About 6,000 Americans are arrested or detained each year in other countries and need consular help to "navigate and understand an unfamiliar, and perhaps hostile, legal system," justices were told by a coalition of former diplomatic leaders and nonpartisan groups. They said Americans would suffer if the United States does not set a good example.

Texas attorneys had argued that it was too late for Medellin to bring the challenge, because he did not file objections at his trial that the Mexican government was not told of his arrest and allowed to help in his defense.

Mexico's lawyer, Sandra Babcock, told justices in its filing that Medellin's lawyer was suspended from practicing law for ethics violations during the case. Mexico, she said, would have made sure that Medellin had a competent lawyer and money for experts and investigators if it had known about the 1994 trial.

Medellin was one of five gang members sentenced to death for the rape-murders of two teenage girls in Houston -- 14-year-old Jennifer Ertman and 16-year-old Elizabeth Pena.
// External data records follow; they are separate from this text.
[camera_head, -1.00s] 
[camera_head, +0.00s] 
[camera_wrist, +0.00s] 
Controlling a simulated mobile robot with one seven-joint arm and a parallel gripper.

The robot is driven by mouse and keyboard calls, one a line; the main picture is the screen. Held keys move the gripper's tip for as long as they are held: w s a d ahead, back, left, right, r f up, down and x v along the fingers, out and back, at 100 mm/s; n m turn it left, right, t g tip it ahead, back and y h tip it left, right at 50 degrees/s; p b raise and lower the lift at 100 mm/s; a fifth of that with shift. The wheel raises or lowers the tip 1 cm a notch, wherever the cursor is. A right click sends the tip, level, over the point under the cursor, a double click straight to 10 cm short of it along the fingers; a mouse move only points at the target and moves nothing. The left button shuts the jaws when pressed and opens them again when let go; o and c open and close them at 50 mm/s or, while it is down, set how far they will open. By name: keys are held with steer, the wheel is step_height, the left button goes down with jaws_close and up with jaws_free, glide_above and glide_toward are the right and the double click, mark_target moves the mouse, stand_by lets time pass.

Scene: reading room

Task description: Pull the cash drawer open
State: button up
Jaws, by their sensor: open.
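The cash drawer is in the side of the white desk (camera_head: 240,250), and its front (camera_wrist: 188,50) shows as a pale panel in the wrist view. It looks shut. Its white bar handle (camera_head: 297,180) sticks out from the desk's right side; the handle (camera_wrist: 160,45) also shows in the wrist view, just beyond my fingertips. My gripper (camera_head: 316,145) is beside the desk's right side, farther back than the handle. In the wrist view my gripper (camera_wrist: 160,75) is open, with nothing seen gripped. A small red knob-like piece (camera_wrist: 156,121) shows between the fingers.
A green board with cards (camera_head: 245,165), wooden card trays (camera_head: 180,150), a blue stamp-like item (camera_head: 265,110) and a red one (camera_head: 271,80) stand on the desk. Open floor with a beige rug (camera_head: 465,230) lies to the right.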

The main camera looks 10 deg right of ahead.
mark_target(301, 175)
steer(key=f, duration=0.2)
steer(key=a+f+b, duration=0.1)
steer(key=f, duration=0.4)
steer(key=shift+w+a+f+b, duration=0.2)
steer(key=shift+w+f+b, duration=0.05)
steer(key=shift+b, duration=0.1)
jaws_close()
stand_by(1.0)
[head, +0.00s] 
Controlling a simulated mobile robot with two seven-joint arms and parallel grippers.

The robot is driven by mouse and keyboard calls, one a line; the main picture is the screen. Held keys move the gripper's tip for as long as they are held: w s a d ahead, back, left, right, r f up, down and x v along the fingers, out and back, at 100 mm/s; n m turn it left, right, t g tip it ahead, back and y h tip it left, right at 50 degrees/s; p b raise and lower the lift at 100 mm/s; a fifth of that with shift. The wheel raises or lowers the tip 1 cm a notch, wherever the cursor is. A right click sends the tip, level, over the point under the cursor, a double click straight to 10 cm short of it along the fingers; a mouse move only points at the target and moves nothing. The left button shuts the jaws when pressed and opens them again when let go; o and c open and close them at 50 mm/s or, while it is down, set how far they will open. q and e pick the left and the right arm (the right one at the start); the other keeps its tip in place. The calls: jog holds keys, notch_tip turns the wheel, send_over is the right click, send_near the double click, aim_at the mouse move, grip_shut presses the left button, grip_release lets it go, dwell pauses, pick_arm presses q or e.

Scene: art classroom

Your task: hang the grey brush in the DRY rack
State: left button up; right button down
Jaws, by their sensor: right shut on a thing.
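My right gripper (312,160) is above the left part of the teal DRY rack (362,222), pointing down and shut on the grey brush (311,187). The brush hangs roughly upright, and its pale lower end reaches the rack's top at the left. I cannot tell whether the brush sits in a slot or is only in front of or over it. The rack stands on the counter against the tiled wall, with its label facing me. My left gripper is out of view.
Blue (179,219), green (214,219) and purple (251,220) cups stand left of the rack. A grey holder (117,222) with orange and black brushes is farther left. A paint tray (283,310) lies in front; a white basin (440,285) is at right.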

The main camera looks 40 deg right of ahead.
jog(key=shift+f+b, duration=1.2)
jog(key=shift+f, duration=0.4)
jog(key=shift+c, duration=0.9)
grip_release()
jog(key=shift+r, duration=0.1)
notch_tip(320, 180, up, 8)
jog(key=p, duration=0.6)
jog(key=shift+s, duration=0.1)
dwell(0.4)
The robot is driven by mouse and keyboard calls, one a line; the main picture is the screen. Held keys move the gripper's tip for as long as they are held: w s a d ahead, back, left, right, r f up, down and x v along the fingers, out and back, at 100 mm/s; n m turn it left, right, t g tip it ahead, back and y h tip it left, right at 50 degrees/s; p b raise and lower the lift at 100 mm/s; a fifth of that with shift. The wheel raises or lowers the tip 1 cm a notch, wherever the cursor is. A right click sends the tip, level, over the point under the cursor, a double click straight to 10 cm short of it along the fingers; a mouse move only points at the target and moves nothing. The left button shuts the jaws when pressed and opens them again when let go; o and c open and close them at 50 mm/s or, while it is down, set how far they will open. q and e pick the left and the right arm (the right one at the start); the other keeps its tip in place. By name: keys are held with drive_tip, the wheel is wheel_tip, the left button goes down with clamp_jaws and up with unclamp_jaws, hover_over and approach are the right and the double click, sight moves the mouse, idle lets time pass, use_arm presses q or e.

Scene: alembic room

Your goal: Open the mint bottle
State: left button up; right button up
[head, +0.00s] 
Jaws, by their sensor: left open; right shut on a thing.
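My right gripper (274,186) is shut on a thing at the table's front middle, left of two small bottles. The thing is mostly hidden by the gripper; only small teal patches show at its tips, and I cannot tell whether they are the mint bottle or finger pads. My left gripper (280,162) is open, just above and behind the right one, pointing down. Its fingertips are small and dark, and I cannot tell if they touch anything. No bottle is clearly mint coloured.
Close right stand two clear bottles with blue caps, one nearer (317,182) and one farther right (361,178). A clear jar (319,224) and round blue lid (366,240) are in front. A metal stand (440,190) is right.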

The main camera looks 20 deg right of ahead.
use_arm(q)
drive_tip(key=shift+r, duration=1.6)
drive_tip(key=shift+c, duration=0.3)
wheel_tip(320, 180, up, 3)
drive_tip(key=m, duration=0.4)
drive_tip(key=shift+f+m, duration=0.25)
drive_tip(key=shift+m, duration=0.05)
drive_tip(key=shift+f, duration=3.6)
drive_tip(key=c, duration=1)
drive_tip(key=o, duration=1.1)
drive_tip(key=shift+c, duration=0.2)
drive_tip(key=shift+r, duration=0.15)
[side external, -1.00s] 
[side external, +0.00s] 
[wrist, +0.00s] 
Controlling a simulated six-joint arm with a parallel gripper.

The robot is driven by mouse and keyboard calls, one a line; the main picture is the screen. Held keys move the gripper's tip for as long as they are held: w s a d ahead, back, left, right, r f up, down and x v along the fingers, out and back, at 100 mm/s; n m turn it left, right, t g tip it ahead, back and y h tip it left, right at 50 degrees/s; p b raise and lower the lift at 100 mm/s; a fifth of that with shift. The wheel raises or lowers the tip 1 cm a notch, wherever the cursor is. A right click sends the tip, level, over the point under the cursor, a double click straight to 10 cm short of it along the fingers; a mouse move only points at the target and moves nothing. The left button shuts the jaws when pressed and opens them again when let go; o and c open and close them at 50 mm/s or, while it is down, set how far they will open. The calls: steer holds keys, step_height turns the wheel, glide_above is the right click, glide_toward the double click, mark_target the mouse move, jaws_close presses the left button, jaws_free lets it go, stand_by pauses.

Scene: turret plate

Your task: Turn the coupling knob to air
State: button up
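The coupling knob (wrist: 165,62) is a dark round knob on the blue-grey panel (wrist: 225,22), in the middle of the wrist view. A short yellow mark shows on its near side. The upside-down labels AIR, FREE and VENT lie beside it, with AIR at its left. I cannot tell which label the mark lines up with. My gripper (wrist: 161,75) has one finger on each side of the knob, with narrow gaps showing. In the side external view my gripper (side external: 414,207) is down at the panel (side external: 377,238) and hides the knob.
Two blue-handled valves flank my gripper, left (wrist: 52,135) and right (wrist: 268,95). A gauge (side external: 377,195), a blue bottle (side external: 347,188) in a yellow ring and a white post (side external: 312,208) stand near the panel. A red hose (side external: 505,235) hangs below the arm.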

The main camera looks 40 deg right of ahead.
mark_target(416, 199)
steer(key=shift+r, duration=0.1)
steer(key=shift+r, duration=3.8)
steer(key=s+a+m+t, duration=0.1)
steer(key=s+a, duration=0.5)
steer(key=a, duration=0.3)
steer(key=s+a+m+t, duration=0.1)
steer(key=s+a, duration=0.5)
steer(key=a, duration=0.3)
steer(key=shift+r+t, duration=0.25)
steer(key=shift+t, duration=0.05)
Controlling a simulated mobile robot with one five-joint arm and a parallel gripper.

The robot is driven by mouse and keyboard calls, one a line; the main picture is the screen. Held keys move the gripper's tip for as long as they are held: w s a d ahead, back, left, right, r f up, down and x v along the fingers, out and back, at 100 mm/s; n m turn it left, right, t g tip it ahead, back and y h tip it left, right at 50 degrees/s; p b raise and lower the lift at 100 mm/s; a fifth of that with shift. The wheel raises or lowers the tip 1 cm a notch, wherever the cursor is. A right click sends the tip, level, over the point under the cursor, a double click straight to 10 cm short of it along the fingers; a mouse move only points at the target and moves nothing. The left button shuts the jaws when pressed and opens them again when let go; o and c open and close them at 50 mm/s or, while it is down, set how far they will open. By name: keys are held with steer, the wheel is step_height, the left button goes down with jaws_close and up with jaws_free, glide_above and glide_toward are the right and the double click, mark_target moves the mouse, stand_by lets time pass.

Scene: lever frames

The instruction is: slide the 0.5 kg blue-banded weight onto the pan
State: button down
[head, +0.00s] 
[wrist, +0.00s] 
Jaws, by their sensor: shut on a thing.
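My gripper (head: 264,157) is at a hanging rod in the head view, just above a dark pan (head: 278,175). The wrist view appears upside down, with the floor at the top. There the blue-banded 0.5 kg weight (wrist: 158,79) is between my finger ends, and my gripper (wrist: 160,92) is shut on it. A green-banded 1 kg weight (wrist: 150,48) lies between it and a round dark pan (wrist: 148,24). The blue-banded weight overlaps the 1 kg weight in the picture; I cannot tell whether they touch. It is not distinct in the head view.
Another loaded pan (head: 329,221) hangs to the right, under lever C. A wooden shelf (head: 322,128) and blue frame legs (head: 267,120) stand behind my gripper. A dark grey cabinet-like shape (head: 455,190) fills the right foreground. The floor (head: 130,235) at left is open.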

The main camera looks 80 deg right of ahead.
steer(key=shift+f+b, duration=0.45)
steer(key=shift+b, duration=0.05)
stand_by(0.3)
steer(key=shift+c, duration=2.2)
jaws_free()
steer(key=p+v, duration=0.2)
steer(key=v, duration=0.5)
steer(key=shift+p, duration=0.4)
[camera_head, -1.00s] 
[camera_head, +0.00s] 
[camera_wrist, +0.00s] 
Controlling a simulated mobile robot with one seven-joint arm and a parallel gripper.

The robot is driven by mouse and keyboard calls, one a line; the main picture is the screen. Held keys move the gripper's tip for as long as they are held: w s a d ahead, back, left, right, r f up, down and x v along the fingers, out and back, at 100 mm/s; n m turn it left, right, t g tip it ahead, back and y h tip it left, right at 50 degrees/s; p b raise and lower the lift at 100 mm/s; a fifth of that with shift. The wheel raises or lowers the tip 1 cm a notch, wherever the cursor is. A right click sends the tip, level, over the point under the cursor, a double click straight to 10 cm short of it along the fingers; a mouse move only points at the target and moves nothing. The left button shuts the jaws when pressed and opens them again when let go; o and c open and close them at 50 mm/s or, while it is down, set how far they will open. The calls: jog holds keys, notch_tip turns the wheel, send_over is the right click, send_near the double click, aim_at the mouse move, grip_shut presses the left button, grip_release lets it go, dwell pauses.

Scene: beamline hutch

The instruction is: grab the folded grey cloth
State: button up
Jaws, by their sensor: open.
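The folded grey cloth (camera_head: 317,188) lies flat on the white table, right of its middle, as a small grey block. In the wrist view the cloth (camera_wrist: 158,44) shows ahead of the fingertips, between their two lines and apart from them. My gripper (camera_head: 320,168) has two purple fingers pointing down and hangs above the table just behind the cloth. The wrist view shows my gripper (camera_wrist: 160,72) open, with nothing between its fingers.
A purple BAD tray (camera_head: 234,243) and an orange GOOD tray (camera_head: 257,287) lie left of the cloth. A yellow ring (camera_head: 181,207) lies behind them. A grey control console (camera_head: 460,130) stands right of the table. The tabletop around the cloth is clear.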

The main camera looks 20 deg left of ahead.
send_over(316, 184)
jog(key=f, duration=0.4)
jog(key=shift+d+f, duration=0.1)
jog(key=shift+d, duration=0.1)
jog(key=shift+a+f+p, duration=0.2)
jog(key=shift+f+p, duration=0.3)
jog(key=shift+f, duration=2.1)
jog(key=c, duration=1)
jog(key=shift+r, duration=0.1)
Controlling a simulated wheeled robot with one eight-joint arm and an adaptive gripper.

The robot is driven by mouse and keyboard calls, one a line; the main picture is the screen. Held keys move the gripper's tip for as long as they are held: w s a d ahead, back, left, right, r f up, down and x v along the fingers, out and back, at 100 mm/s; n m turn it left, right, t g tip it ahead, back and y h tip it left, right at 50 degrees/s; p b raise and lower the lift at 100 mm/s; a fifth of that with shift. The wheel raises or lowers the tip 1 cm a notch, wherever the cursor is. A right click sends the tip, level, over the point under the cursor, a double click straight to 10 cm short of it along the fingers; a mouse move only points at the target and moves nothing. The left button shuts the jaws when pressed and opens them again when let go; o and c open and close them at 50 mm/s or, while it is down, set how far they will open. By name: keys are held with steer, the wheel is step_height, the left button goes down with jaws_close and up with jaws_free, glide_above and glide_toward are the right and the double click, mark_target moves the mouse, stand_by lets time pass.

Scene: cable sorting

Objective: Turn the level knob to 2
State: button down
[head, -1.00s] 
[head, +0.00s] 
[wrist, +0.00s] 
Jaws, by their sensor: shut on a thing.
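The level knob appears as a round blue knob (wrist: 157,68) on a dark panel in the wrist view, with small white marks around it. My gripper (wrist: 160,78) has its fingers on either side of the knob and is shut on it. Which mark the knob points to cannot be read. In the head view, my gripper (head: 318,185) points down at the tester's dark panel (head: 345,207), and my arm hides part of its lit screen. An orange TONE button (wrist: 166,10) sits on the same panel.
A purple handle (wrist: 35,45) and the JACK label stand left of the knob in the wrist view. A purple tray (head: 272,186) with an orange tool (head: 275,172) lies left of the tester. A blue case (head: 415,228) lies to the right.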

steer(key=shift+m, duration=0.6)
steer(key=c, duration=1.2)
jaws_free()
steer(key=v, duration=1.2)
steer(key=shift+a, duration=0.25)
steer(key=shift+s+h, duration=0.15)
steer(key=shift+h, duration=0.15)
Last November, the Supreme Court refused to consider the case of another Mexican national, on Oklahoma's death row, who claimed police and other authorities never told him he had the right to meet with Mexican consular officials after his arrest. Justices John Paul Stevens and Stephen Breyer went on record noting misgivings with the decision. Oklahoma's governor commuted Osbaldo Torres' sentence to life in prison without parole following the ruling by the world court.

Medellin is among 118 foreign nationals from 32 countries on death row in America, according to the Death Penalty Information Center. Fifty-three of those people are from Mexico, which does not use the death penalty.

The jurisdictions with foreign nationals on death row, according to the center, are: California (43), Texas (27), Florida (22), Arizona (5), Nevada and Ohio (4 each), Louisiana (3), Pennsylvania and the federal government (2 each), and Georgia, Mississippi, Montana, Oklahoma, Oregon and Virginia (1 each).

The case is Medellin v. Dretke, 04-5928.